======== TASK DATA ========
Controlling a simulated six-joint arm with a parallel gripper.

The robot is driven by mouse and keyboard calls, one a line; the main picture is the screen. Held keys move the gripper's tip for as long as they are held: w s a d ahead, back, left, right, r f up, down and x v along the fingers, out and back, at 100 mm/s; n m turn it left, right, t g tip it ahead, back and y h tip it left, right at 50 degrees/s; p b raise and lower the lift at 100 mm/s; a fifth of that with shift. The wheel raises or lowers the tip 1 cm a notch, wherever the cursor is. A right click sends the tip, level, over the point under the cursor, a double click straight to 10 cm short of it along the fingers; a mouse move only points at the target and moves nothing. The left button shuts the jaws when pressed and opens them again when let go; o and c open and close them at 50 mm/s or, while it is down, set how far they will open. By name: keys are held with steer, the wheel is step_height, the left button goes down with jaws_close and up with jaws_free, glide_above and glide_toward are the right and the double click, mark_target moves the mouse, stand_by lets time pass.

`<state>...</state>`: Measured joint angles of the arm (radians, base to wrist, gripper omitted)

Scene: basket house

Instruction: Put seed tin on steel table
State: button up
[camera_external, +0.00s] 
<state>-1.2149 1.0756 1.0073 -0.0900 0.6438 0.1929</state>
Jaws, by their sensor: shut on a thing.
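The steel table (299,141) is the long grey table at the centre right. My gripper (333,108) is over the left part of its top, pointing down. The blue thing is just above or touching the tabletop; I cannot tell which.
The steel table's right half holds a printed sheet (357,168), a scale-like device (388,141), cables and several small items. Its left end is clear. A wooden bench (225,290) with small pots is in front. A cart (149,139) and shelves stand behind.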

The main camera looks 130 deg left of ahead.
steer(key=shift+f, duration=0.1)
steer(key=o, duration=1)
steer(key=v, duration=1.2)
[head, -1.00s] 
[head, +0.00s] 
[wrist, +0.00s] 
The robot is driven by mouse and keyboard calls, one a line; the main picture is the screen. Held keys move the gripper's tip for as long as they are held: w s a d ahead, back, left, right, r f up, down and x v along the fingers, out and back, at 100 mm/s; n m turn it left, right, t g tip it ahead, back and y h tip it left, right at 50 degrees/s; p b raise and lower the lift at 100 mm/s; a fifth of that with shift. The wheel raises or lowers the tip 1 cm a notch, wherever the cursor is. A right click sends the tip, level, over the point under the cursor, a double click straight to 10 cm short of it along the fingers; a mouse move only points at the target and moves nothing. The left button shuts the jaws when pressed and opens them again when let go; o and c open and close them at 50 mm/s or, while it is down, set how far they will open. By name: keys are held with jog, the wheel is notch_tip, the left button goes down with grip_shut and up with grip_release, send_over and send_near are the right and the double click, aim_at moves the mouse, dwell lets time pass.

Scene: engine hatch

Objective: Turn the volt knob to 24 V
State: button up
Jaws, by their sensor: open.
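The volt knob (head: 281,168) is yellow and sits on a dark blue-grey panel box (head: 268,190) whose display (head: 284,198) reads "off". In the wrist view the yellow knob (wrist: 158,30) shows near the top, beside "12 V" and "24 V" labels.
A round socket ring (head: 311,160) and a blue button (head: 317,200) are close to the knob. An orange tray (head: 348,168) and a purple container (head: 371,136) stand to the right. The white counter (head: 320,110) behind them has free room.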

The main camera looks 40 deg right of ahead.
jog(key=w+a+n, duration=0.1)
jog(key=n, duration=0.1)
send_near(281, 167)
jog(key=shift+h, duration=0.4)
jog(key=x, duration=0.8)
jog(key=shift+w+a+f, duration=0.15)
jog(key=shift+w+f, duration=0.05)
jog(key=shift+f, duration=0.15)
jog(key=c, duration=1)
========
**INSTRUCTIONS FOR THE TASK:**
Count how many lines above include the word "joint" and answer with that figure only.

**ANSWER TO THE EXERCISE:**
2